[Data records]
───
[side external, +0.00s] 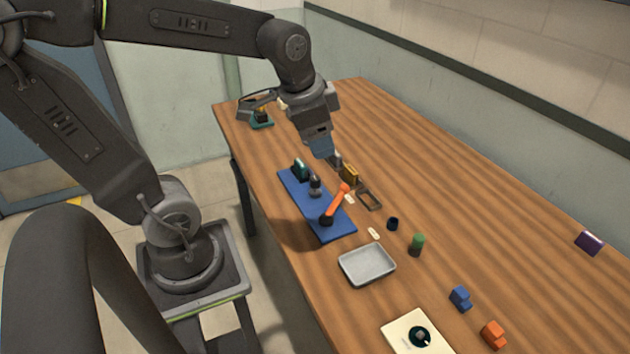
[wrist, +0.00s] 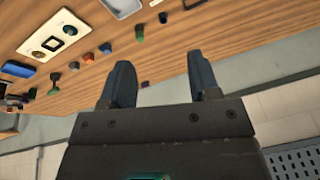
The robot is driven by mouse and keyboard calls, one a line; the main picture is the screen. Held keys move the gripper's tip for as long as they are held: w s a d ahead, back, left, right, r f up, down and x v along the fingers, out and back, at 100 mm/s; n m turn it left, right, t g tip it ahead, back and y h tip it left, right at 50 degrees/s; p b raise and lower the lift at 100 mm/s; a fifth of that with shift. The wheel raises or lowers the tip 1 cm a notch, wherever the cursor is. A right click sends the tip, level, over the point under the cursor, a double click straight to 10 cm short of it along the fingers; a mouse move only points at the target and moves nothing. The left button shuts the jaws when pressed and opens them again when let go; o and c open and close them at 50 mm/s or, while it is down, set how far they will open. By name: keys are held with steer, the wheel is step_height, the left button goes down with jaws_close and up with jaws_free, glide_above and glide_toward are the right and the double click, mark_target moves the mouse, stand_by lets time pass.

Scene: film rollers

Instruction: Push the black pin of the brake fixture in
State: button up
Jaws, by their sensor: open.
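A blue base plate (side external: 341,231) lies on the table and carries the fixture parts. An orange lever (side external: 339,199) leans up from a dark round foot (side external: 326,219) at its near end. A dark upright post (side external: 315,186) stands near its middle, and a dark green block (side external: 300,169) at its far end. I cannot tell which part is the black pin. My gripper (side external: 321,146) is above the table, up and a little right of the plate's far end in the side view. In the wrist view my gripper (wrist: 160,65) is open, with nothing between its fingers.
A yellow block (side external: 350,174) and a dark frame (side external: 369,195) lie right of the plate. A grey tray (side external: 367,278), a green cylinder (side external: 417,243), blue (side external: 460,297) and orange blocks (side external: 493,334) and a cream panel (side external: 395,330) are nearer. The table's right side is mostly clear.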

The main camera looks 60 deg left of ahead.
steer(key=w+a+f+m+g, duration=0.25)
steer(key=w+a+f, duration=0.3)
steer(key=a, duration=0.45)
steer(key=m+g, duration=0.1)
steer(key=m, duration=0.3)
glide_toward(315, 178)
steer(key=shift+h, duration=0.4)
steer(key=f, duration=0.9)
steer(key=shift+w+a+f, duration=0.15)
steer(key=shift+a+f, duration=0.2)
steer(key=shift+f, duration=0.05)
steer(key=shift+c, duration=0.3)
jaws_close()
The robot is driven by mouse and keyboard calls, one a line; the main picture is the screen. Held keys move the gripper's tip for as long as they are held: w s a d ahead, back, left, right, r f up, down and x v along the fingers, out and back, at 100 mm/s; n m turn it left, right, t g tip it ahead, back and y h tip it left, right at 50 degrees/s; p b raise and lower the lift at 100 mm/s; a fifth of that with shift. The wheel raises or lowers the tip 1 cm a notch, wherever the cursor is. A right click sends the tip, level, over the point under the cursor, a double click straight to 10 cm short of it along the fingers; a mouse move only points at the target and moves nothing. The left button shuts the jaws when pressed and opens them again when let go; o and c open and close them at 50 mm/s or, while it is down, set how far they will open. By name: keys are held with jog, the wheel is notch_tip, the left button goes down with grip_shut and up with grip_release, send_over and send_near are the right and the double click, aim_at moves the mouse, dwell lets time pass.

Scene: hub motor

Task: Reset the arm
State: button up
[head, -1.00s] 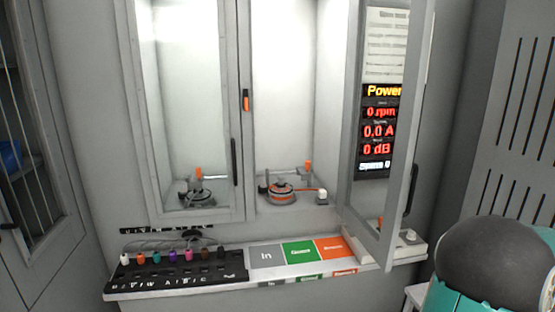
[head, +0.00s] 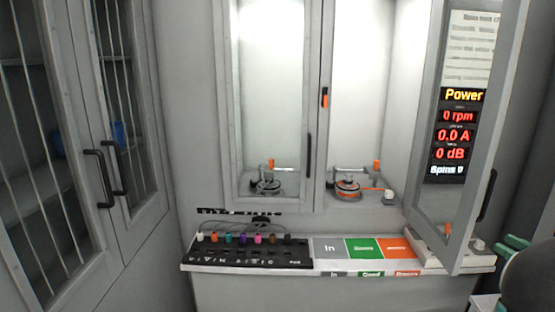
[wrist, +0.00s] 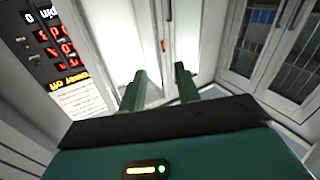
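My gripper (wrist: 160,85) shows in the wrist view with its two green fingers apart and nothing between them. The wrist view looks toward the white cabinet and the power display, which appears upside down at the left. In the head view, part of my arm (head: 530,275) shows at the lower right edge as a dark rounded part with green pieces. It is beside the open cabinet door and clear of the shelf objects.
The cabinet's right door (head: 470,150) stands open; its left door (head: 270,110) is shut. A motor fixture (head: 347,188) sits inside. The shelf holds a black rack (head: 245,256) with several coloured plugs, and In, green and orange squares (head: 362,248). Barred cabinets (head: 60,170) stand left.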

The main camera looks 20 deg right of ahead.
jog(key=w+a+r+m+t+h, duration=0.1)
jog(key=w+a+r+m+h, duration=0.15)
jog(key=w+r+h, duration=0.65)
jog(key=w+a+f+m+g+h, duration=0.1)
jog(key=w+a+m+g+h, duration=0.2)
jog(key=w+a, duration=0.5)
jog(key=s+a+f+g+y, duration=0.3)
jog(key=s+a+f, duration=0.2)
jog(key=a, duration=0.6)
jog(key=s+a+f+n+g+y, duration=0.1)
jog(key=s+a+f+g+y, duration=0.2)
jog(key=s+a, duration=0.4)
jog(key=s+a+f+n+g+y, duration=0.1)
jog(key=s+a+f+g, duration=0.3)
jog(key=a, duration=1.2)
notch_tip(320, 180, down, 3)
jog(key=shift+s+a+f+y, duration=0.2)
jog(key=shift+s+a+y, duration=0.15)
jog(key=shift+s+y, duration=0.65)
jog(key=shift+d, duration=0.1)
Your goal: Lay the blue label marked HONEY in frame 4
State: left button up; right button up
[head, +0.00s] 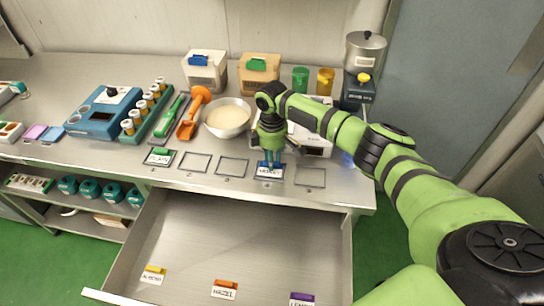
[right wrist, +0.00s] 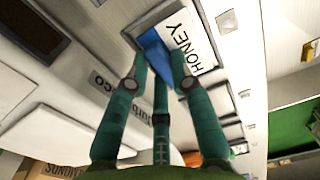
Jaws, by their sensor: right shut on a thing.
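The HONEY label (head: 268,170), white with a blue tab, is at the fourth frame (head: 257,178) in the row on the counter. In the right wrist view the label (right wrist: 186,42) lies within the frame's dark border, or just above it; I cannot tell whether it touches the bottom. My right gripper (head: 270,161) points down over this frame, and its teal fingers (right wrist: 160,75) are shut on the label's blue tab. The fingers hide part of the tab. My left gripper is not in view.
A label with a green tab (head: 160,156) lies in the first frame. The second (head: 195,162), third (head: 232,167) and fifth (head: 310,177) frames are empty. An open drawer (head: 205,235) below holds three labels. A bowl (head: 227,118) and scale (head: 315,140) stand behind.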

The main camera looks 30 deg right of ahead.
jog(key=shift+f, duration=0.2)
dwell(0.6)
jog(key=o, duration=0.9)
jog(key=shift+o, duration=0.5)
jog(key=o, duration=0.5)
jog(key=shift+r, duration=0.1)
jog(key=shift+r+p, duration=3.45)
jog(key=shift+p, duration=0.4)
───
## WRITTEN INSTRUCTION
Retype every record above exactly as written, but leave out the pictures.

## SOLUTION TO THIS EXERCISE
[side external, +0.00s] 
[wrist, +0.00s] 
The robot is driven by mouse and keyboard calls, one a line; the main picture is the screen. Held keys move the gripper's tip for as long as they are held: w s a d ahead, back, left, right, r f up, down and x v along the fingers, out and back, at 100 mm/s; n m turn it left, right, t g tip it ahead, back and y h tip it left, right at 50 degrees/s; p b raise and lower the lift at 100 mm/s; a fifth of that with shift. The wheel raises or lowers the tip 1 cm a notch, wherever the cursor is. A right click sends the tip, level, over the point under the cursor, a double click straight to 10 cm short of it along the fingers; a mouse move only points at the target and moves nothing. The left button shuts the jaws when pressed and opens them again when let go; o and c open and close them at 50 mm/s or, while it is down, set how far they will open. By name: keys are held with steer, the wheel is step_height, the left button goes down with jaws_close and up with jaws_free, glide_above and glide_toward are the right and the double click, mark_target moves the mouse, stand_by lets time pass.

Scene: film rollers

Instruction: Push the black pin of the brake fixture in
State: button up
Jaws, by their sensor: open.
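A blue base plate (side external: 341,231) lies on the table and carries the fixture parts. An orange lever (side external: 339,199) leans up from a dark round foot (side external: 326,219) at its near end. A dark upright post (side external: 315,186) stands near its middle, and a dark green block (side external: 300,169) at its far end. I cannot tell which part is the black pin. My gripper (side external: 321,146) is above the table, up and a little right of the plate's far end in the side view. In the wrist view my gripper (wrist: 160,65) is open, with nothing between its fingers.
A yellow block (side external: 350,174) and a dark frame (side external: 369,195) lie right of the plate. A grey tray (side external: 367,278), a green cylinder (side external: 417,243), blue (side external: 460,297) and orange blocks (side external: 493,334) and a cream panel (side external: 395,330) are nearer. The table's right side is mostly clear.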

The main camera looks 60 deg left of ahead.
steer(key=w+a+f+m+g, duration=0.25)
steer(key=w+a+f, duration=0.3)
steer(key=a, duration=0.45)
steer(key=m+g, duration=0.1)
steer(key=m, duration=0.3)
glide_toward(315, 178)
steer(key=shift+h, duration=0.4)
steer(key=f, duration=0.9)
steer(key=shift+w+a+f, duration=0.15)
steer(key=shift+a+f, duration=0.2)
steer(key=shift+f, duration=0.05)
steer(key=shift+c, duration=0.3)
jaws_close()
The robot is driven by mouse and keyboard calls, one a line; the main picture is the screen. Held keys move the gripper's tip for as long as they are held: w s a d ahead, back, left, right, r f up, down and x v along the fingers, out and back, at 100 mm/s; n m turn it left, right, t g tip it ahead, back and y h tip it left, right at 50 degrees/s; p b raise and lower the lift at 100 mm/s; a fifth of that with shift. The wheel raises or lowers the tip 1 cm a notch, wherever the cursor is. A right click sends the tip, level, over the point under the cursor, a double click straight to 10 cm short of it along the fingers; a mouse move only points at the target and moves nothing. The left button shuts the jaws when pressed and opens them again when let go; o and c open and close them at 50 mm/s or, while it is down, set how far they will open. By name: keys are held with jog, the wheel is notch_tip, the left button goes down with grip_shut and up with grip_release, send_over and send_near are the right and the double click, aim_at moves the mouse, dwell lets time pass.

Scene: hub motor

Task: Reset the arm
State: button up
[head, -1.00s] 
[head, +0.00s] 
[wrist, +0.00s] 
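My gripper (wrist: 160,85) shows in the wrist view with its two green fingers apart and nothing between them. The wrist view looks toward the white cabinet and the power display, which appears upside down at the left. In the head view, part of my arm (head: 530,275) shows at the lower right edge as a dark rounded part with green pieces. It is beside the open cabinet door and clear of the shelf objects.
The cabinet's right door (head: 470,150) stands open; its left door (head: 270,110) is shut. A motor fixture (head: 347,188) sits inside. The shelf holds a black rack (head: 245,256) with several coloured plugs, and In, green and orange squares (head: 362,248). Barred cabinets (head: 60,170) stand left.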

The main camera looks 20 deg right of ahead.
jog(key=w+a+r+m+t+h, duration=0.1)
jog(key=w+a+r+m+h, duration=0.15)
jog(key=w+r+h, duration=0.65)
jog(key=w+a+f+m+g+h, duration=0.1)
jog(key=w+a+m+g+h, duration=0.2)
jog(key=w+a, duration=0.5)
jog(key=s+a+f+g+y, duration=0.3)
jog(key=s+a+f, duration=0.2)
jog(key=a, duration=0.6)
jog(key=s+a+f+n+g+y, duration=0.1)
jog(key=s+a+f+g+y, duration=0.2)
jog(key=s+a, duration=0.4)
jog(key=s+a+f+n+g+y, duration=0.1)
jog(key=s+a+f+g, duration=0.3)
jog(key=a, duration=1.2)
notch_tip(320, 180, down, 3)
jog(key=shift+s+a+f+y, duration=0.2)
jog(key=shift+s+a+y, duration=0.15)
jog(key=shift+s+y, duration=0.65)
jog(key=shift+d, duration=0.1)
Your goal: Lay the blue label marked HONEY in frame 4
State: left button up; right button up
[head, +0.00s] 
[right wrist, +0.00s] 
Jaws, by their sensor: right shut on a thing.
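The HONEY label (head: 268,170), white with a blue tab, is at the fourth frame (head: 257,178) in the row on the counter. In the right wrist view the label (right wrist: 186,42) lies within the frame's dark border, or just above it; I cannot tell whether it touches the bottom. My right gripper (head: 270,161) points down over this frame, and its teal fingers (right wrist: 160,75) are shut on the label's blue tab. The fingers hide part of the tab. My left gripper is not in view.
A label with a green tab (head: 160,156) lies in the first frame. The second (head: 195,162), third (head: 232,167) and fifth (head: 310,177) frames are empty. An open drawer (head: 205,235) below holds three labels. A bowl (head: 227,118) and scale (head: 315,140) stand behind.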

The main camera looks 30 deg right of ahead.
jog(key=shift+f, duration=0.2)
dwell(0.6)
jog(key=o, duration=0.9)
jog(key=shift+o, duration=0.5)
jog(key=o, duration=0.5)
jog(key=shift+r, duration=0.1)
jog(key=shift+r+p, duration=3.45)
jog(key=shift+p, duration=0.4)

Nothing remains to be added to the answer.